I’m of two minds here. Like the in-the-interview version I mentioned in my last post, this code relies heavily on side-effects, using its global nanosecond clock for timestamp generation. I liked how the functional Scala version explicitly isolated the effectful put() computation. However, I like how easily we map the TTKV API onto the sqlite table; the ORDER BY clauses obviate the need to sort things, e.g.

It also seems that if the spec for TTKV changes at all (as software specs are wont to do), we could easily modify this approach. It also suggests using multiple data backends, wherein we might define an abstract API and connect it to different specific data structures depending on our needs.

As a happy accident of using the pickle module, this TTKV implementation can use more types of things as keys than even the base dict class (e.g. lists).

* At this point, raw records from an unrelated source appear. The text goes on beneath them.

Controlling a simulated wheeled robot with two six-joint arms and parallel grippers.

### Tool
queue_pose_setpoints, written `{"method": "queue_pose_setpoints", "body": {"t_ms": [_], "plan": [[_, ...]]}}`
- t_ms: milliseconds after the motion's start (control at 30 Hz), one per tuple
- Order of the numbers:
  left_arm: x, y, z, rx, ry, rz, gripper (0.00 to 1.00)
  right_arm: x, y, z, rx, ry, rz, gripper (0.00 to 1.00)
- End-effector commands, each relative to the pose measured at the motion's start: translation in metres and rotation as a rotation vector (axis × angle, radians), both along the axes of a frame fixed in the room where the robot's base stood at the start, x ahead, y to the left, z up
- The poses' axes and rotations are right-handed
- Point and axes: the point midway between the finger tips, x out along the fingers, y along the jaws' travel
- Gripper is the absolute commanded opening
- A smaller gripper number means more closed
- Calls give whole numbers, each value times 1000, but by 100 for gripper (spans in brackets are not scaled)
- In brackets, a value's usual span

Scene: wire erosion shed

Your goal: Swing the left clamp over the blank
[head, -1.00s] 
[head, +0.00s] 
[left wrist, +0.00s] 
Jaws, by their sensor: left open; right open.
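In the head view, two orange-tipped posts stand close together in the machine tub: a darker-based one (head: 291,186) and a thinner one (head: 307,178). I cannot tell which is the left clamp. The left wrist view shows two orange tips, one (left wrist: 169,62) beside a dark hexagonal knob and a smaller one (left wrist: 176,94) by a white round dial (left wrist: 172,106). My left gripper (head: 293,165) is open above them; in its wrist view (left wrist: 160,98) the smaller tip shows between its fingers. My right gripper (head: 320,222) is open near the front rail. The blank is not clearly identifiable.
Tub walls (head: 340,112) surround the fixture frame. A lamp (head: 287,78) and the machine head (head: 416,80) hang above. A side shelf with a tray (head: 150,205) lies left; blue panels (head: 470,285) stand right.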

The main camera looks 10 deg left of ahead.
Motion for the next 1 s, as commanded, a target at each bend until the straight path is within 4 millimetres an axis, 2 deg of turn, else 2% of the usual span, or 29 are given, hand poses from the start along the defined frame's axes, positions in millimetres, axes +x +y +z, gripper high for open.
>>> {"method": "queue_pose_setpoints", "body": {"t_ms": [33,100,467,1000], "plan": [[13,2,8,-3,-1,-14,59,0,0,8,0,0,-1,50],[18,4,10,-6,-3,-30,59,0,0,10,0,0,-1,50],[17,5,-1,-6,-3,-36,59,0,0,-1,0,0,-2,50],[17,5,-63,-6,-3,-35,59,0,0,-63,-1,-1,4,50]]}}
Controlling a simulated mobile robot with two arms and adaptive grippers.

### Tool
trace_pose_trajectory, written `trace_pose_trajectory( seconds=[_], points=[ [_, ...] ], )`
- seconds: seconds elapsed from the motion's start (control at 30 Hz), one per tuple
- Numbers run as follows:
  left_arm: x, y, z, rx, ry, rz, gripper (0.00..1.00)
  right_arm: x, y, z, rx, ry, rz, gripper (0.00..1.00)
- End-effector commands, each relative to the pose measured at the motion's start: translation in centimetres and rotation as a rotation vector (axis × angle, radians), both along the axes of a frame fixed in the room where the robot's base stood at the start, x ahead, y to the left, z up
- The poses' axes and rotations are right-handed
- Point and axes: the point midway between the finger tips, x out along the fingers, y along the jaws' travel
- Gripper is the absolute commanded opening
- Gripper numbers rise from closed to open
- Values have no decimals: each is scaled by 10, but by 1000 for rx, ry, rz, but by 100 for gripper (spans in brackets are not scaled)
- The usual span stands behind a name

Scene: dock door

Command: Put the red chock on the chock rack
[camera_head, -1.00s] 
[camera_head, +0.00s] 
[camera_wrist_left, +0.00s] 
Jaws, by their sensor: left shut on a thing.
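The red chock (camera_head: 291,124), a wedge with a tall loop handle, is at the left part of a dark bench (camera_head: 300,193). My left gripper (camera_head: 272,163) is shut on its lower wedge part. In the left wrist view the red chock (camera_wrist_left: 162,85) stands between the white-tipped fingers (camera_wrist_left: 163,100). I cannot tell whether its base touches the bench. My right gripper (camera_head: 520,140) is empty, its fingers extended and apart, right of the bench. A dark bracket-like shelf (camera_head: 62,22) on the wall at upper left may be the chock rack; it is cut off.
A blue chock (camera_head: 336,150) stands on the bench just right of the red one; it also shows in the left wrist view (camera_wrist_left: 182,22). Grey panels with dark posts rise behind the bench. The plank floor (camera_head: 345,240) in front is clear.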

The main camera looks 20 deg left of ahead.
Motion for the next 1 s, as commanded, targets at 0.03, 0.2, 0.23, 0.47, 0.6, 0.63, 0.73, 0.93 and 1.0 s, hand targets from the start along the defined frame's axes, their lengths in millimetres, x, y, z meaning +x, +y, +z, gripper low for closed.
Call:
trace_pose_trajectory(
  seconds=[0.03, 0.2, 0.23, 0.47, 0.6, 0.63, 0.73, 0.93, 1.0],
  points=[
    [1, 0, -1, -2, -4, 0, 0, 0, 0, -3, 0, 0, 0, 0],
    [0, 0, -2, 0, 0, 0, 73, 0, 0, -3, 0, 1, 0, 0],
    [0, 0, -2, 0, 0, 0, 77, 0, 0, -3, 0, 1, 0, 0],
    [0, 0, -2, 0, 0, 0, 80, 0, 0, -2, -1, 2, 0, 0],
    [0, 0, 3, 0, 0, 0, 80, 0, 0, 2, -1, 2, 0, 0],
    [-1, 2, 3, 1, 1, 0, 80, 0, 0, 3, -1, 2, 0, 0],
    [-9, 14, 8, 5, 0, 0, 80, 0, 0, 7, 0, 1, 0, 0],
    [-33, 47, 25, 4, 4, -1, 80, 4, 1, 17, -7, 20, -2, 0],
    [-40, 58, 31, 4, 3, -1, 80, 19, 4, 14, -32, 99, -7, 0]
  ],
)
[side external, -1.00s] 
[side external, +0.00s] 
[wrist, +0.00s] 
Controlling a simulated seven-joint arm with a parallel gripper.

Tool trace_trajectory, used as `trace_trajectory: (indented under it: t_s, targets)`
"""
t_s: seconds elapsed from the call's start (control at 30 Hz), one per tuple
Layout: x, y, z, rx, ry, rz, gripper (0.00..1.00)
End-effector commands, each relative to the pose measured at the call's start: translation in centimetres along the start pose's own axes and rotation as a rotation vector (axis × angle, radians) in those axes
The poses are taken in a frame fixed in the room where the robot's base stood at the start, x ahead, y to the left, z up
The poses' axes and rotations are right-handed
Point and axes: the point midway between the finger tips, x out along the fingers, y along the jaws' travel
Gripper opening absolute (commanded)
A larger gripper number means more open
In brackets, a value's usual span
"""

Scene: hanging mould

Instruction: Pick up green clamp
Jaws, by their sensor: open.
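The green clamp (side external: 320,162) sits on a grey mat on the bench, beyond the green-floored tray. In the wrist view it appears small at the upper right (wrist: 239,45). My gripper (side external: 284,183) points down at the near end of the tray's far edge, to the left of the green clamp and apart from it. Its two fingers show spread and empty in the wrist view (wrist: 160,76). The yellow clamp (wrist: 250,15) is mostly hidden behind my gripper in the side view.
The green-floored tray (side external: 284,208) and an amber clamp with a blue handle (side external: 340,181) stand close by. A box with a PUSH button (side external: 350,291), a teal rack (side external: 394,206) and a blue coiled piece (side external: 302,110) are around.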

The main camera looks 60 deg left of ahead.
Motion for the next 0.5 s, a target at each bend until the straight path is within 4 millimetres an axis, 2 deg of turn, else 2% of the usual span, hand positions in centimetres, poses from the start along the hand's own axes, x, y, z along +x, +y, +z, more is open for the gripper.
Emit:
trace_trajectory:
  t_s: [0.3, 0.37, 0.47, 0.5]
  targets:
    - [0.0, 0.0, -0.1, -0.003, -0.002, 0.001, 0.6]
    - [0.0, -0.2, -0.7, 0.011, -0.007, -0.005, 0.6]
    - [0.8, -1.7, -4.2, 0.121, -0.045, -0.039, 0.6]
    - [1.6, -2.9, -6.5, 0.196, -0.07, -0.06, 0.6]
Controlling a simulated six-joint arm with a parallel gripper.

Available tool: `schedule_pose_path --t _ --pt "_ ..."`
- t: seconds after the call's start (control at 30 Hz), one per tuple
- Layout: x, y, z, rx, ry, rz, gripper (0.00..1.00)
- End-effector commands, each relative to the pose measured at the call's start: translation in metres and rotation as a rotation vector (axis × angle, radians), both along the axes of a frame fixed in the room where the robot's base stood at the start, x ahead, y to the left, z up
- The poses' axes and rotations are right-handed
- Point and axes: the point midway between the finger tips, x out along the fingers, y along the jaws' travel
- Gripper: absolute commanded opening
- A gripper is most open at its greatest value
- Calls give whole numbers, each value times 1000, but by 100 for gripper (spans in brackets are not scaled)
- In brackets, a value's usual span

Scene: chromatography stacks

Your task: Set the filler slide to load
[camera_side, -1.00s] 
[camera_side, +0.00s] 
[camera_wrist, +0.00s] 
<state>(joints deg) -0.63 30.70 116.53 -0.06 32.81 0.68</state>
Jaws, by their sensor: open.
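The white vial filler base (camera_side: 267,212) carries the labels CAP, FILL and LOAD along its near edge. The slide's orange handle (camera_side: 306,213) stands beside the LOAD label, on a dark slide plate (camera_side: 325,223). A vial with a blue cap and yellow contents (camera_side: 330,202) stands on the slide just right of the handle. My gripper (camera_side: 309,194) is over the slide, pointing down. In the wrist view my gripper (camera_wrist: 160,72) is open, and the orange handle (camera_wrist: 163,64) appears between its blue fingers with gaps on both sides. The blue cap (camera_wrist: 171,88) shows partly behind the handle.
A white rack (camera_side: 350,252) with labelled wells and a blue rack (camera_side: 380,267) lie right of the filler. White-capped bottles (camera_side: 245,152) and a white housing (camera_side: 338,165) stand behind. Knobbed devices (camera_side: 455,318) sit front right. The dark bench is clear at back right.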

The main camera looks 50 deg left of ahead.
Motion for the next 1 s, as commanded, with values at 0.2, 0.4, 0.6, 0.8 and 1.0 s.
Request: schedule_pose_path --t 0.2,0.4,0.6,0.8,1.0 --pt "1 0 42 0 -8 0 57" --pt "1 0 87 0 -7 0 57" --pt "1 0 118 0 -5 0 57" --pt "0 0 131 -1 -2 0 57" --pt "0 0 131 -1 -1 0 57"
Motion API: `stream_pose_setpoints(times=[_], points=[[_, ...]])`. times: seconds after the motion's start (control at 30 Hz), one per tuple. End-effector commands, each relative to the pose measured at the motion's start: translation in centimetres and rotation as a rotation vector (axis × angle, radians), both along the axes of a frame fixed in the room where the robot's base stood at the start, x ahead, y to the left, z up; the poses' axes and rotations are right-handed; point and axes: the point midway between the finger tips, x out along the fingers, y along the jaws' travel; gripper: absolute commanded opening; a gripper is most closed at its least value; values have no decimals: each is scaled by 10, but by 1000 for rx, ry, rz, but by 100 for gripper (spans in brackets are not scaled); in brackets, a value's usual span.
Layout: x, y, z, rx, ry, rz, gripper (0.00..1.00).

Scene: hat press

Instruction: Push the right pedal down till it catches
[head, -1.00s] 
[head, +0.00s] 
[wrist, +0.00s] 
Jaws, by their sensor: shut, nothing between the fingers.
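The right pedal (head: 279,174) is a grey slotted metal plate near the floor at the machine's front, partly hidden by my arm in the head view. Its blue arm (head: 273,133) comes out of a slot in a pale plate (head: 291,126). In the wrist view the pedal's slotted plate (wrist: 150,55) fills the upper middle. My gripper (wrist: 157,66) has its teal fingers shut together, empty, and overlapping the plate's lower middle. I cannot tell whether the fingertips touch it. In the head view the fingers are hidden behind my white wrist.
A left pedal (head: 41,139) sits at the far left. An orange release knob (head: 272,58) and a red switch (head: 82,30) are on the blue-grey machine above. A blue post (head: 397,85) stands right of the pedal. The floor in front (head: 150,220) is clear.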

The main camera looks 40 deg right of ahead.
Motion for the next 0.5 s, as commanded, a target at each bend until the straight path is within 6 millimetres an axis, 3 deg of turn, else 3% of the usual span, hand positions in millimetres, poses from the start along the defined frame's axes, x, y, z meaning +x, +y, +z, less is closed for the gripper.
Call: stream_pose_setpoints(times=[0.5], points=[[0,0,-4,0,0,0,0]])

There are restrictions on what can be pickled, of course, and this implementation doesn’t handle any PicklingErrors that might occur if a use tries to save particular exotic keys or values.

I’m a huge fan of hypothesis, pytest, and typing along with mypy; I’d go so far as to say that I’d be reticent to develop serious software in Python without them. One (perhaps) interesting thing that happened in testing: though the sqlite3 module’s documentation claims that one can make arbitrary Python integers into native sqlite integer values, hypothesis quickly exposed a flaw in that claim, running into OverflowErrors when trying to save integral values too large to fit into 64 bits.

Appendix

Here’s the default.nix file to specify the W O R L D:

let
  tgz = "https://github.com/NixOS/nixpkgs/archive/19.03.tar.gz";
  pkgs = import (fetchTarball tgz) { };
  py = pkgs.python36.withPackages (p: [ p.hypothesis p.pytest ]);
in pkgs.stdenv.mkDerivation {
  name = "ttkv";
  buildInputs = [ py ];
  shellHook = ''
    it () {
      pytest ttkv_spec.py
    }
  '';
}

To run the tests, I usually enter nix-shell --pure --run it on the command line. To run the tests yourself, poke around in the code, etc. feel free to copy the whole ttkv_py directory from my programming workbench on GitHub.